Loudon, the great English landscape gardener, was a man possessed of an extraordinary working power. The son of a farmer near Edinburgh, he was early inured to work. His skill in drawing plans and making sketches of scenery, induced his father to train him for a landscape gardener. During his apprenticeship, he sat up two whole nights every week to study; yet he worked harder during the day than any fellow-laborer. During his studious hours he learned French, and, before he was eighteen, translated a life of Abelard for an Encyclopaedia. He was so eager to make progress in life, that when only twenty, while working as a gardener in England, he wrote down in his Note-Book : "I am now twenty years of age, and perhaps a third of my life has passed away, and yet what have I done to benefit my fellow man?" An unusual reflection for a youth of only twenty. From French he proceeded to learn German, and rapidly mastered that language. He now took a large farm for the purpose of introducing Scotch improvements in the art of agriculture, and soon succeeded in realizing a considerable income.

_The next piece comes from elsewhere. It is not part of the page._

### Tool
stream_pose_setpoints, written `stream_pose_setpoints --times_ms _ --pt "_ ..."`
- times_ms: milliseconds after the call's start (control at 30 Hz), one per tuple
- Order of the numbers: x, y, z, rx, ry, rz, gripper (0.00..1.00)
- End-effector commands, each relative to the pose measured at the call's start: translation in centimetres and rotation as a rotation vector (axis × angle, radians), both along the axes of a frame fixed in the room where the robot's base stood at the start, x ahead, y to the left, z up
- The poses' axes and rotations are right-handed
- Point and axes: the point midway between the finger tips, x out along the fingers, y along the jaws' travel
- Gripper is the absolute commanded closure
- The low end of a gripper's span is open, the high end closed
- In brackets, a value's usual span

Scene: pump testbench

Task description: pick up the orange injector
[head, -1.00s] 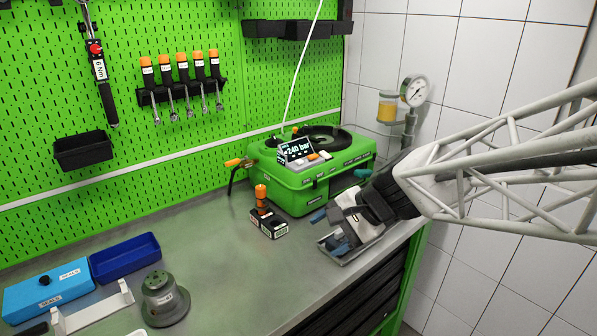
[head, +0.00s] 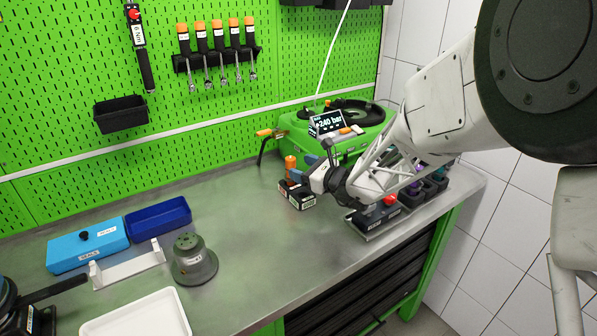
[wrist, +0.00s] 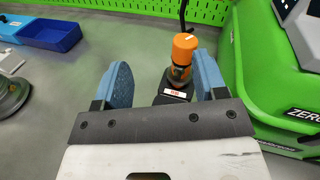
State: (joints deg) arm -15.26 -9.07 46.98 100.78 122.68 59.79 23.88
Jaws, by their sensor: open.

The Continent being thrown open on the cessation of the war, he proceeded to travel for the purpose of observation, making sketches of the system of gardening in all countries, which he afterwards introduced in the historical part of his laborious "Encyclopaedia of Gardening." He twice repeated his journeys abroad for a similar purpose, the results of which appeared in his Encyclopaedias - perhaps amongst the most remarkable works of this kind, and distinguished for the immense mass of useful matters which they contain, all collected by dint of persevering industry and labor, such as has rarely been equaled.